To its credit, NASCAR’s move to continue lowering downforce in recent seasons has paid off, at least statistically. A look at loop data shows a significant increase in quality passes this season — 1,615 per race this season entering Kentucky, up from an average of 1,230 per race over the course of last year.
What really matters to most, including the average fan, is the eye test — whether a race looks exciting on television or in person. This is difficult to measure, sure, but it’s hard to find many times that Saturday’s race filled fans with excitement.
Not every race can be a barn-burner. Sometimes, dominant nights like Truex’s on Saturday happen. But in those circumstances, there needs to be something exciting to keep fans watching.
Save for Larson’s early drive through the field, there wasn’t much of that to be found in Kentucky.
So, what can be done?
Keselowski recommended a new car design.
“It is time for the sport to design a new car that is worthy of where this sport deserves to be and the show it deserves to put on for its fans,” Keselowski said.

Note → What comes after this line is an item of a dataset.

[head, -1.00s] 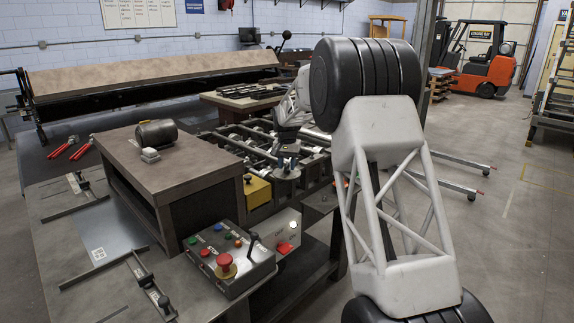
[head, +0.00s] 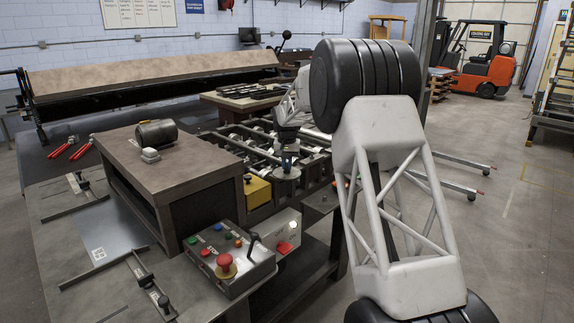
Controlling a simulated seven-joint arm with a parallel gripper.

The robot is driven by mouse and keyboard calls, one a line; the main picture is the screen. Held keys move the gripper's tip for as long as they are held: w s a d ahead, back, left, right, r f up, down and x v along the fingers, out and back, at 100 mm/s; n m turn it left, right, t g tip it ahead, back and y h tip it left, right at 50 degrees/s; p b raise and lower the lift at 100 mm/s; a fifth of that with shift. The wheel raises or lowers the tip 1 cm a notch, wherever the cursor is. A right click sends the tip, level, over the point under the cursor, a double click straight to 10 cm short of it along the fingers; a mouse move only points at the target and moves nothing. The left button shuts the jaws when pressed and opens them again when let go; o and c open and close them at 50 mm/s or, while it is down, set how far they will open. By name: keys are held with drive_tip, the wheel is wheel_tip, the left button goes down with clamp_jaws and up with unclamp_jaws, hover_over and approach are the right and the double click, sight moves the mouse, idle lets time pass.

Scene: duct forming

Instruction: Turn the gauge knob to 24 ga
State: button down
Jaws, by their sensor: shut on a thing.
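My gripper (head: 287,161) points down over the roller machine, beyond the brown-topped cabinet. It is small in the head view. It is shut on what appears to be the gauge knob, on top of a round grey dial (head: 287,173). The jaws hide most of the knob, and the dial's marks and pointer are too small to read.
The roller machine's frame (head: 262,150) surrounds the gripper, with a yellow box (head: 257,190) in front. A control box (head: 228,258) with a red stop button and lever stands nearer. The brown-topped cabinet (head: 185,165) is left. Open floor lies right.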

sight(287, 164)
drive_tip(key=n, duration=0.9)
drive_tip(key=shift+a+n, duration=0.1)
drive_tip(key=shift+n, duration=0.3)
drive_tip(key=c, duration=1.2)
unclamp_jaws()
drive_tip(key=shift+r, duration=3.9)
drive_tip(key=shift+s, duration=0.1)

Given that the current Gen 6 car in only in its fourth year of use, the move to a whole new car seems hasty. But it does foster thoughts about how the current car can be improved.
Perhaps the cars need lifted up off the ground — as has been the request from Dale Earnhardt Jr., Keselowski and others whenever a car spins through the infield grass. More downforce could be taken away, or even added if there are circumstances where it would prove beneficial.
The science behind finding the perfect setup is difficult, but there are a host of potential options at NASCAR’s disposal.
The sanctioning body has worked tirelessly to improve its on-track product in recent years. NASCAR has tested and implemented both a low-downforce and lower-downforce package in recent years, while also attempting things such as the high-drag package seen at IMS and Michigan International Speedway in 2015.
Races like Kentucky show NASCAR can’t stop now. That same willingness to innovate and improve is what the sport needs to deliver the weekly product drivers and fans deserve.
Note: This story has been updated to remove a statistic about lead changes.